MADISON, Wis. — A group of University of Wisconsin-Madison professors criticized the state Department of Natural Resources on Monday for scrubbing its website of language that stated human activity is causing climate change, accusing the agency of ignoring facts and violating the public trust.
The Republican-controlled DNR's revisions came last month. Instead of saying human activities that increase greenhouse gases are the main cause of climate change, the website now says that Earth's climate is going through a change and the reasons are up for debate.
Seven UW-Madison climate, zoology and ecology professors sent an essay to media outlets Monday saying the new language incorrectly implies climate change is mysterious when it's clearly caused by greenhouse gases produced by burning fossil fuels.
"The Wisconsin DNR has a responsibility to accurately inform the public about the challenges presented by climate change," the scientists said. "Ignoring facts and this responsibility, hobbles the state agency entrusted to manage natural resources and protect the public. It also portrays the Wisconsin state government as anti-science."
DNR spokesman James Dick said Monday that agency officials decided to "update" the website in response to an inquiry from The Lakeland Times newspaper in far northern Wisconsin. The Milwaukee Journal Sentinel reported Monday that the newspaper asked why the site wasn't changed since agency officials have been stating the cause of climate change is up for debate for several years.
Asked for comment on the scientists' essay, Dick said the DNR doesn't have the capacity to evaluate the causes of climate change and the agency continues to adapt management strategies to address changing environmental conditions.
Most scientists agree burning fossil fuels has increased greenhouse gases and caused global warming. A 2014 United Nations report found that human influence on climate is clear and global warming is unequivocal and unprecedented.
Gov. Scott Walker, who controls the DNR, and his fellow Republicans have been critical of President Barack Obama's climate change initiatives.
The scientists' column threatens to further inflame tensions between UW-Madison and Republican legislators. Over the last several weeks, Sen. Steve Nass, a Whitewater Republican and frequent UW critic, has urged the GOP to slash UW-Madison and the UW System's budget as punishment for the school offering a course called "The Problem of Whiteness" and a program in which male students explore the meaning of masculinity. Nass equated the program to a declaration of war on men.
UW-Madison officials have defended "The Problem of Whitness" course on free speech grounds. They have declined to directly defend the masculinity course other than to say the program is voluntary, lasts six weeks and a number of other universities around the country offer it.

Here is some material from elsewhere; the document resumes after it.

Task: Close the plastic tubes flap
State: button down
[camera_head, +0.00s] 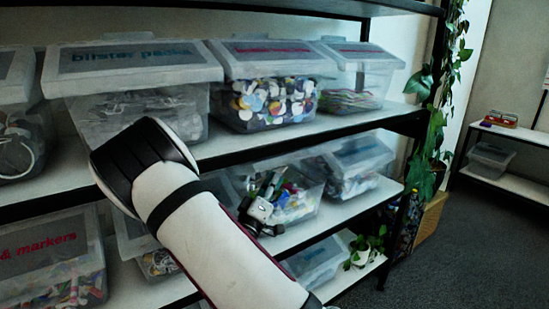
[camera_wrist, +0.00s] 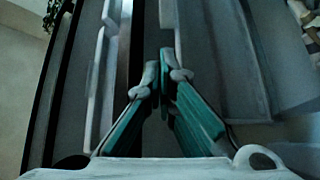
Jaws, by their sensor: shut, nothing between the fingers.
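No label that I can read names plastic tubes, so I cannot tell that bin for certain. My gripper (camera_head: 262,208) is in front of a clear bin (camera_head: 295,210) with colourful contents on the middle shelf, and partly hides it. Whether that bin's flap is fully down I cannot tell. In the wrist view my gripper (camera_wrist: 165,75) is shut and empty, its green-sided fingers together close to pale, translucent plastic panels (camera_wrist: 235,60). Whether the fingertips touch a panel is unclear.
The top shelf holds a blister packs bin (camera_head: 135,62), a pink-labelled bin (camera_head: 270,60) and a blue-labelled bin (camera_head: 362,65). A blue-labelled bin (camera_head: 355,165) stands right on the middle shelf. A markers bin (camera_head: 50,255) is lower left. A plant (camera_head: 432,130) hangs at the right post.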

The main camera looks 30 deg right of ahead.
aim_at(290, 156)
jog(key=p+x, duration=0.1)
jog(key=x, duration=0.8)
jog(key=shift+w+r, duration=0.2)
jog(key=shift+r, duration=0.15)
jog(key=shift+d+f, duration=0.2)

Nass' spokesman, Mike Mikalsen, questioned why UW-Madison's communications department issued the essay since the faculty wrote it on their own. He offered no further comment, saying his office was waiting for a response.
Republican state Sen. Tom Tiffany, a frequent DNR critic who leads the Senate's Sporting Heritage, Mining and Forestry Committee, said the agency appropriately updated its website.
"Their criticism is off-base," Tiffany said, "because climate change is a theoretical construct."